Work through the entries below and report how many lines include "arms". The number alone is the answer.

Source material »
--- --- ---

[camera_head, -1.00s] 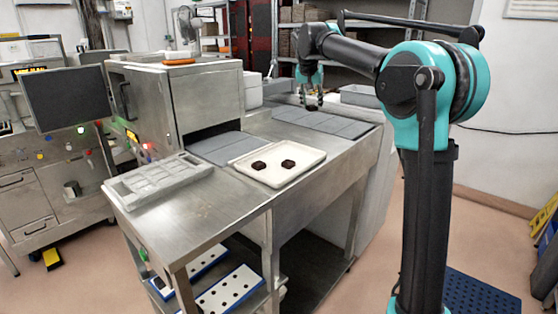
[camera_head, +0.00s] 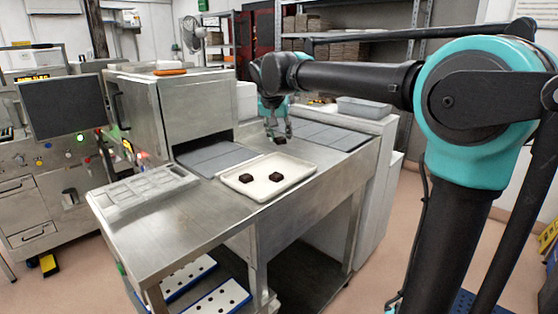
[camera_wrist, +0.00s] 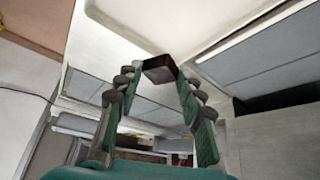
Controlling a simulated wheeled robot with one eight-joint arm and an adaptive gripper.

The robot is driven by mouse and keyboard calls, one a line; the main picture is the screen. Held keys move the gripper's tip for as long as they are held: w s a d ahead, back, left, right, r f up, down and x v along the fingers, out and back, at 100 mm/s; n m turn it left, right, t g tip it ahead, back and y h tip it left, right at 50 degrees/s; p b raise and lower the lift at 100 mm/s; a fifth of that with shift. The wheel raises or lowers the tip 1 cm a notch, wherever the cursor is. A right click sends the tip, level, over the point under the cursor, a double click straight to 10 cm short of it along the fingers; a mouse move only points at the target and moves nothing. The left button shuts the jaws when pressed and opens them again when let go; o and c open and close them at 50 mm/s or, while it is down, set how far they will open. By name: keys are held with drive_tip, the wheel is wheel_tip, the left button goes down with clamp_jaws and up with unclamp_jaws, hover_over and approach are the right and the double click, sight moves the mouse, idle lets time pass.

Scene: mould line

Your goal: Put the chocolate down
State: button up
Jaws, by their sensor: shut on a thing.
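My gripper (camera_head: 279,136) is shut on a dark brown chocolate (camera_head: 280,140), held between its fingertips just behind the tray. In the wrist view the chocolate (camera_wrist: 159,68) is pinched between the green-padded fingers, with the tray's pale edge beyond it. A cream tray (camera_head: 262,194) on the steel bench holds two dark chocolates: one at the left (camera_head: 245,178) and one at the right (camera_head: 276,177). I cannot tell exactly how high the held chocolate is.
A pale mould (camera_head: 145,190) lies on the bench's left front. A steel machine (camera_head: 185,110) with an opening stands behind the bench. Grey belt panels (camera_head: 318,132) lie at the right, and others (camera_head: 205,158) run into the opening. Bare bench lies in front of the tray.

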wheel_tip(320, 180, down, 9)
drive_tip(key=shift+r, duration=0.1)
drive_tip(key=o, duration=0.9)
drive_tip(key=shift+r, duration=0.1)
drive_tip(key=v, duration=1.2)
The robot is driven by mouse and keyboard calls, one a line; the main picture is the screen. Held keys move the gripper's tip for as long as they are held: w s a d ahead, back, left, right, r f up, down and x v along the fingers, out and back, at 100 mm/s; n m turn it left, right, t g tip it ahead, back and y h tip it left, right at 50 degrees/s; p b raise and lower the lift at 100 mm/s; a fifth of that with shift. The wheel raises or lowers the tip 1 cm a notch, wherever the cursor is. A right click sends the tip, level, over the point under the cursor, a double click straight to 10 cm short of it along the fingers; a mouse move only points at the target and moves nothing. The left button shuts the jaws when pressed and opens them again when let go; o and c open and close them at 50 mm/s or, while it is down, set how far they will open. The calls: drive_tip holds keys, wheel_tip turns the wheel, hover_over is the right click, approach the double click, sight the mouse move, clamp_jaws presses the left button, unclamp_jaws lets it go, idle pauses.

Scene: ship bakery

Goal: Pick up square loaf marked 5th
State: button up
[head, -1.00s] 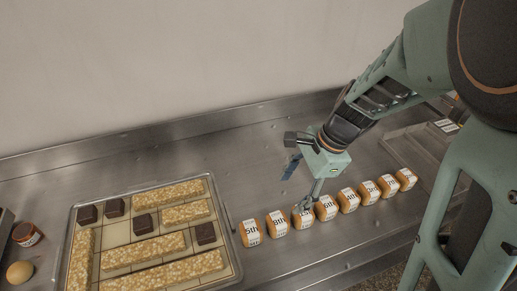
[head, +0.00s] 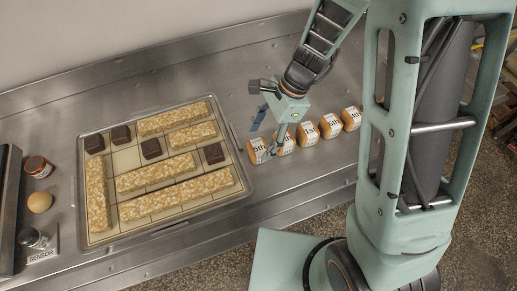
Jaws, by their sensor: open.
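The jaws are open. Whether a finger touches the loaf, or whether the jaws straddle it, I cannot tell. The second loaf (head: 286,143) stands just right of the fingers, and its label is partly hidden.
More loaves, such as the third one (head: 308,133), continue to the right, close together. A gridded tray (head: 123,160) with oat bars and dark blocks lies to the left.

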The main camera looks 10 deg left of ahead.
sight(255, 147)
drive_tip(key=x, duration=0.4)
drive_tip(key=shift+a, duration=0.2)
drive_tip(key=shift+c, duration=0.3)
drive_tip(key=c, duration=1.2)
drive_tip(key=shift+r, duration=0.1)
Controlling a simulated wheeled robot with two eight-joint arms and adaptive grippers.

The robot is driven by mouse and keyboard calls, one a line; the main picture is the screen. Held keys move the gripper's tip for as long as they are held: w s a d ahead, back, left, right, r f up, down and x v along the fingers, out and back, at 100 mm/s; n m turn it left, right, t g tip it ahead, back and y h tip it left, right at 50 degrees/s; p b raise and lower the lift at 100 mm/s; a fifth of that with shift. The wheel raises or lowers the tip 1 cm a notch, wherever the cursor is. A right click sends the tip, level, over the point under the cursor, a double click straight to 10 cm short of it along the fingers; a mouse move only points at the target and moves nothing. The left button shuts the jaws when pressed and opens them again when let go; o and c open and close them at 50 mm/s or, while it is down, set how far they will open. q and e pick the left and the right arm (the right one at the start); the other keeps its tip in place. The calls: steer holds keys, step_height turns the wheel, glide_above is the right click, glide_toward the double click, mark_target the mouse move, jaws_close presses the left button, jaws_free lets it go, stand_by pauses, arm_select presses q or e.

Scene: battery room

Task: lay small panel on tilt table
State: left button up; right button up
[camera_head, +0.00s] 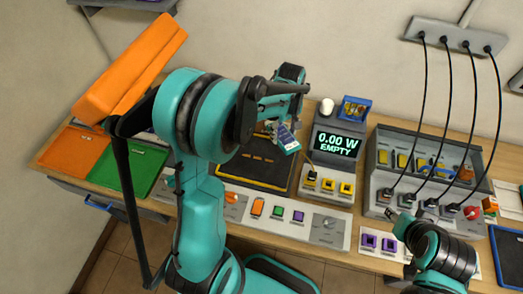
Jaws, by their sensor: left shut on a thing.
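A small blue panel (287,140) with a pale edge is held in my left gripper (284,126), which is shut on it. The panel is tilted and appears above the right part of a dark, orange-marked board (232,171), which looks like the tilt table. My left arm hides part of the board. I cannot tell the exact gap between panel and board. My right arm comes in at the lower right; its gripper (394,216) is small and partly hidden near the front of the grey rack, and its jaws are unclear.
A meter (337,145) reading "0.00 W EMPTY" stands right of the board. A grey rack (383,151) with black cables is further right. An orange tray (70,152) and green tray (148,165) lie left. A button strip (316,225) runs along the front. A large orange block (130,70) is upper left.

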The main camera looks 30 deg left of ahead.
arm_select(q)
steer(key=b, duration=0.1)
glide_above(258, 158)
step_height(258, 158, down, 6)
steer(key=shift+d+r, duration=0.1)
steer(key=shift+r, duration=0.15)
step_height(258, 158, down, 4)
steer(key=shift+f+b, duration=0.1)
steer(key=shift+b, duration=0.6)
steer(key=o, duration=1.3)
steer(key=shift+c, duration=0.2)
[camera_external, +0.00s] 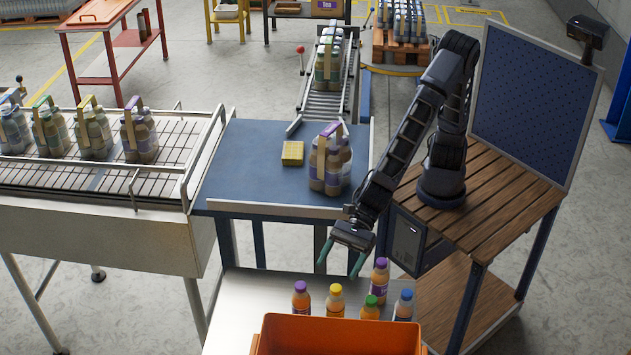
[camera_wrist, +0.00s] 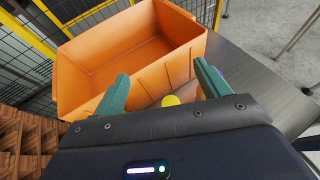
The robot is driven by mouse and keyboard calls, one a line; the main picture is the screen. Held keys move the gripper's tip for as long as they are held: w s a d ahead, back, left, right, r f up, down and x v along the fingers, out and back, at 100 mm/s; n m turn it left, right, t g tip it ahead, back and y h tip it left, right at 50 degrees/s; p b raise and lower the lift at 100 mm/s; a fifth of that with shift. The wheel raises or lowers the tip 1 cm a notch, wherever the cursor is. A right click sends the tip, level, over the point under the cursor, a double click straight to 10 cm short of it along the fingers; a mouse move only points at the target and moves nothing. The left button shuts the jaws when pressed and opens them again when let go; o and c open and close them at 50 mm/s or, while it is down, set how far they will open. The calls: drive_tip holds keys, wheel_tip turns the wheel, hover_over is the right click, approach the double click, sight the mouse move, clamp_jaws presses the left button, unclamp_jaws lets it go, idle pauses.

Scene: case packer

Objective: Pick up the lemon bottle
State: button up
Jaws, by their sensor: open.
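The lemon bottle, taken to be the one with the yellow cap (camera_external: 335,303), stands upright on the metal table behind the orange crate. Its yellow cap also shows in the wrist view (camera_wrist: 171,101), between my green fingers, with its body mostly hidden by my gripper housing. My gripper (camera_external: 339,266) is open and empty, pointing down above the row of bottles, with the fingers apart from the yellow-capped bottle. In the wrist view the fingers (camera_wrist: 161,76) are spread wide.
Purple-capped bottles (camera_external: 301,302) (camera_external: 380,282), a green-capped bottle (camera_external: 370,309) and a blue-capped bottle (camera_external: 403,308) stand close by. The orange crate (camera_external: 340,335) looks empty in the wrist view (camera_wrist: 165,80). A bottle pack (camera_external: 330,165) and a yellow block (camera_external: 292,153) sit on the blue table.

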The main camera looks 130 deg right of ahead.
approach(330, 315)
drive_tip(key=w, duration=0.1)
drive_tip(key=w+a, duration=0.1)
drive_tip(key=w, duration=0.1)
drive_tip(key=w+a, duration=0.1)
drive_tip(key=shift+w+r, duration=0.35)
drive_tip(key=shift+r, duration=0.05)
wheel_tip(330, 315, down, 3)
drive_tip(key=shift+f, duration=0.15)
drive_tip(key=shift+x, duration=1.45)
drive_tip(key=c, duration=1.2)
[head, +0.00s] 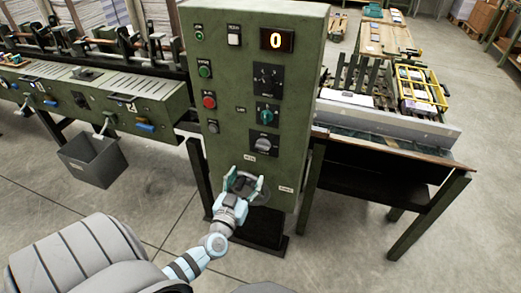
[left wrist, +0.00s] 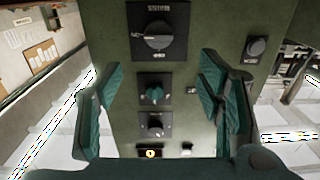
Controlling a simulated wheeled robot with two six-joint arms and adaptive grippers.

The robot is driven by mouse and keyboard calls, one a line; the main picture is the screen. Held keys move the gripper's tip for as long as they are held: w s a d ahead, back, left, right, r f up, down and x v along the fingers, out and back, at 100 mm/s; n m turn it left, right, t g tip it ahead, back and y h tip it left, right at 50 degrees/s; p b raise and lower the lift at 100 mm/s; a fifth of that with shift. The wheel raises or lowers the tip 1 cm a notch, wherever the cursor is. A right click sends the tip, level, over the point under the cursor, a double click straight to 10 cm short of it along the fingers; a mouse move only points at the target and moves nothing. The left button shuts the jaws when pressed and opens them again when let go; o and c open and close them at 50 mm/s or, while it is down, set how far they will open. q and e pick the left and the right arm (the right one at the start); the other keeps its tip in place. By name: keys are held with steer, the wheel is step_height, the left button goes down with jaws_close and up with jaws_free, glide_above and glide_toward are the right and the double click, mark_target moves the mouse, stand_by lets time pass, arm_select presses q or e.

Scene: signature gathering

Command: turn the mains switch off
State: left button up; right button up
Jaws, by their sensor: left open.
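The green control panel (head: 235,70) carries several switches. Its lowest plainly visible rotary switch (head: 264,145) has a grey handle lying sideways on a black plate. A large rotary switch (left wrist: 157,36) on a black plate shows upside down in the left wrist view. The labels are too small to read, so I cannot tell for sure which is the mains switch. My left gripper (head: 244,185) is open at the panel's lower part, below the grey-handled switch. A dark shape between its fingers is partly hidden. The fingers (left wrist: 160,100) are spread in the left wrist view. My right gripper is not in view.
A green knob (head: 267,113), a red button (head: 209,102) and a dial (head: 268,77) sit above. A machine bed (head: 390,125) stands at right. The floor in front is clear.

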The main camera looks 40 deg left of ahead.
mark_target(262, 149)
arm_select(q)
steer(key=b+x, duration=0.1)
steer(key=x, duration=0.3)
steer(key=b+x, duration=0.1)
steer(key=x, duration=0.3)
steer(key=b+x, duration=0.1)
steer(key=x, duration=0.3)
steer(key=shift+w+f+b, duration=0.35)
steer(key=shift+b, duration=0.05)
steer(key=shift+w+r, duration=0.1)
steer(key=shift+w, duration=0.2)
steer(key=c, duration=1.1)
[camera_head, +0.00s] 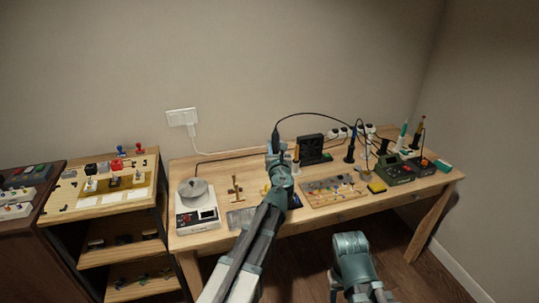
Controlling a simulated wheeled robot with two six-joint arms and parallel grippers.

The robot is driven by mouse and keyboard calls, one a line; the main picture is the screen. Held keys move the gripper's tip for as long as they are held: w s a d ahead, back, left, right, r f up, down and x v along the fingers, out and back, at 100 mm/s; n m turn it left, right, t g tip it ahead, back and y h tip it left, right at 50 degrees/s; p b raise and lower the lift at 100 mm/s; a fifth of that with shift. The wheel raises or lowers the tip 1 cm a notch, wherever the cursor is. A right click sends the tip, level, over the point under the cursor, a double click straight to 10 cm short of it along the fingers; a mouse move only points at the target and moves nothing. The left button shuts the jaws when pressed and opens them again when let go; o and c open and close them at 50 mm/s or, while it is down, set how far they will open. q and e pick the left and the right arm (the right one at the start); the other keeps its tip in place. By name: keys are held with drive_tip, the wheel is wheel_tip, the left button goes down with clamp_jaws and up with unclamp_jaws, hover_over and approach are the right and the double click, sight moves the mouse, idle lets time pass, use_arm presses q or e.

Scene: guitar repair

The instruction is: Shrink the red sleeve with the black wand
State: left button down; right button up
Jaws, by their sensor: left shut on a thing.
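My left gripper (277,150) is above the back middle of the workbench, shut on the black wand (275,140). The wand stands roughly upright in the jaws. A black cable arcs from its top to the right. I cannot make out the red sleeve; small parts lie on the tray-like board (318,198) right of my left arm, too small to tell apart. My left forearm hides part of the bench's front middle. A teal part of my right arm shows low in front of the bench, but its fingers do not show.
The wooden bench (217,165) carries a white device with a round metal pot (195,190) at left. A black boxy unit (311,149) stands close right of my gripper. Green stations (394,171) and upright tools crowd the right end. A shelf (130,250) stands left.

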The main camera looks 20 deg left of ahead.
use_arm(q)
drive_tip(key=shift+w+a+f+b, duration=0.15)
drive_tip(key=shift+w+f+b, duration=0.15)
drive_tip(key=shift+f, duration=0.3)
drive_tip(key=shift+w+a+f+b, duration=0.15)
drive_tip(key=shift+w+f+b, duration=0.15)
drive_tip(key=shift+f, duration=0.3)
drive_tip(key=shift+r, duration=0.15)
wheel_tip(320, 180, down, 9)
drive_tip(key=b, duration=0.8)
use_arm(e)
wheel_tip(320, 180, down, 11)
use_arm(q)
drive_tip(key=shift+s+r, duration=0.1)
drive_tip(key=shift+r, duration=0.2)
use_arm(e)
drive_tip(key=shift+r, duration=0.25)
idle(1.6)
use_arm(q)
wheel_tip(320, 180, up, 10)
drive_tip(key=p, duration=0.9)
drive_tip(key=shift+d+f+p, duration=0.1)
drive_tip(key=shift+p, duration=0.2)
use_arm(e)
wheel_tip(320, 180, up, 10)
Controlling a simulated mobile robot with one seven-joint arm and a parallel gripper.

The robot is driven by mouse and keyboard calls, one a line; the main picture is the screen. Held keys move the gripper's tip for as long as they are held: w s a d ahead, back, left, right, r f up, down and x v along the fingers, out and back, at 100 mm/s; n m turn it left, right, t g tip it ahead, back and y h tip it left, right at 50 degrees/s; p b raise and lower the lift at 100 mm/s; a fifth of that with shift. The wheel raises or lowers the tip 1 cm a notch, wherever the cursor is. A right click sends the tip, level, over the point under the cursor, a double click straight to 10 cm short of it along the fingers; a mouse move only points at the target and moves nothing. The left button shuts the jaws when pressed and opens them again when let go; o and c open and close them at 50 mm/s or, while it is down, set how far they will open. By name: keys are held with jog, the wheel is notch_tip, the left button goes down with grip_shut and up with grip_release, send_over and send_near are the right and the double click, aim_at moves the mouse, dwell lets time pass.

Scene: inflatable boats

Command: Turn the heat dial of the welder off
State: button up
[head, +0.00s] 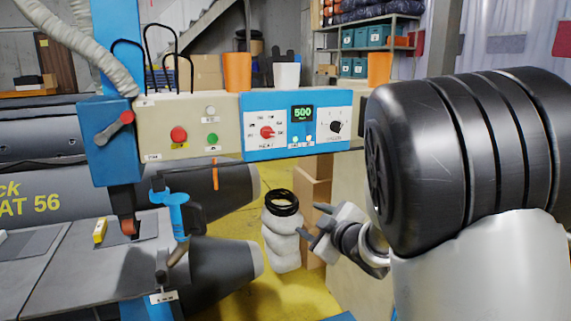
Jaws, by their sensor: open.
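The welder's blue control panel (256,104) faces me above the middle of the view. It carries a red dial (266,132) on a white plate at left and a black dial (336,126) on a white plate at right. A display (302,113) between them reads 500 in green, with small lit lamps below. The plate labels are too small to read, so I cannot tell which dial is for heat. My gripper (312,222) is open and empty, below the panel and apart from it, its dark fingers pointing left.
Left of the panel, a cream box (190,110) has red and green buttons, and a blue box (95,165) has a red-handled switch. White bags with a black coil (283,203) stand behind my gripper. Space directly before the panel looks clear.

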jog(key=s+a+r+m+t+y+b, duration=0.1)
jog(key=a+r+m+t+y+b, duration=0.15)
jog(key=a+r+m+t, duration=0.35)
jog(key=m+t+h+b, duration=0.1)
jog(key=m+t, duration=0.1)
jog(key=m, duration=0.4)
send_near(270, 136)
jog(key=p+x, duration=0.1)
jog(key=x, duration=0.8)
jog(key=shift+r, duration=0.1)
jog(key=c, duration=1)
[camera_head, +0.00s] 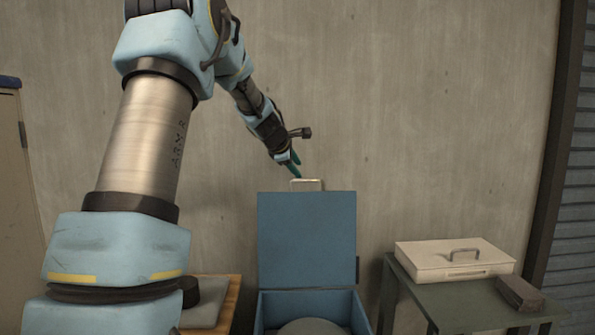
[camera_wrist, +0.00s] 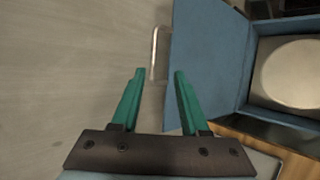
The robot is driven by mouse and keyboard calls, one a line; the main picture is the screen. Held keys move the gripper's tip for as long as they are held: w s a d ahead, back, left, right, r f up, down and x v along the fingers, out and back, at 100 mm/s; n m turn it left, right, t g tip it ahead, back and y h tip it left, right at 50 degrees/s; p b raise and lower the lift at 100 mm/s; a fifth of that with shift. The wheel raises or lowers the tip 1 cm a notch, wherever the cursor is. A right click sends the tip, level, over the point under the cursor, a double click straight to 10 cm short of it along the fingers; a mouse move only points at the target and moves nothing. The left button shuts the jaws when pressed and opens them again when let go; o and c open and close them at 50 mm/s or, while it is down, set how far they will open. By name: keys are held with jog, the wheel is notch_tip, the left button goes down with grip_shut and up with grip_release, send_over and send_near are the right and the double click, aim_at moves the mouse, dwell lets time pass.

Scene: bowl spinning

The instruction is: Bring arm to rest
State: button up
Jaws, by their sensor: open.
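My gripper (camera_wrist: 157,73) is open, with its two green fingers apart and nothing between them but a view of the wall and the lid's handle. In the head view my gripper (camera_head: 294,165) is just above the pale handle (camera_head: 306,184) at the top of the raised blue lid (camera_head: 306,240). The handle also shows beyond the fingertips in the wrist view (camera_wrist: 154,52). Whether a finger touches it, I cannot tell. The blue box (camera_head: 360,318) stands open below the lid. A round pale bowl-like thing (camera_wrist: 295,75) sits inside it, partly cut off.
A green side table (camera_head: 425,300) on the right bears a cream case (camera_head: 452,260) and a dark brown block (camera_head: 519,294). A wooden surface (camera_head: 230,300) with a grey flat thing (camera_head: 205,307) is at the left of the box. The wall behind is bare.

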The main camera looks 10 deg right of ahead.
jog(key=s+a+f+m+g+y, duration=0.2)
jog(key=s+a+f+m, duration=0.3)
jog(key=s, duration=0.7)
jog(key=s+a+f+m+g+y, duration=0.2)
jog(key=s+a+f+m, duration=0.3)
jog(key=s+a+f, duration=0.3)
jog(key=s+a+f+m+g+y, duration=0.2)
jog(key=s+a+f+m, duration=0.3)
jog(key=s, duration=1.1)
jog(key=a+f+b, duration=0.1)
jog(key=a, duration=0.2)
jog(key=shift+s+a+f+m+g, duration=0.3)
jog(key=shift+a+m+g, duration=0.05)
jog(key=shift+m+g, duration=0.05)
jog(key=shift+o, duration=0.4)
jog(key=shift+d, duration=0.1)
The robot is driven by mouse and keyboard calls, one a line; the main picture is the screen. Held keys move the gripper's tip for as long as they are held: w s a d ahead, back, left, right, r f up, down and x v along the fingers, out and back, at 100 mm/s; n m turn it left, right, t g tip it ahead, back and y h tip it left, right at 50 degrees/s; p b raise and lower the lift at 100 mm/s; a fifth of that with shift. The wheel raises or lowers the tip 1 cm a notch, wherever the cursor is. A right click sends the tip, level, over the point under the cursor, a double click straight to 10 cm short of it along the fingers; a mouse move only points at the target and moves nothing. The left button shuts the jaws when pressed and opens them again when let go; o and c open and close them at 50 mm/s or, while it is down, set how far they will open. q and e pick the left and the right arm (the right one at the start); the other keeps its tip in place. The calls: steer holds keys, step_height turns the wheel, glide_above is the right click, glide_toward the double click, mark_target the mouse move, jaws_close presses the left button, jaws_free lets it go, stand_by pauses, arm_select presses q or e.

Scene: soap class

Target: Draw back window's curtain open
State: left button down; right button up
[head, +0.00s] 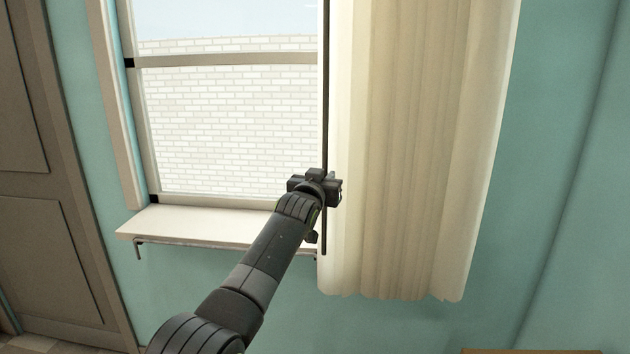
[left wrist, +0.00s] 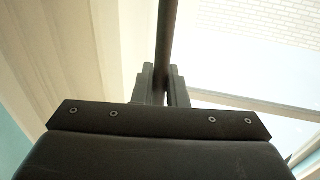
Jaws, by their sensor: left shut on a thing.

--- --- ---

In response » 3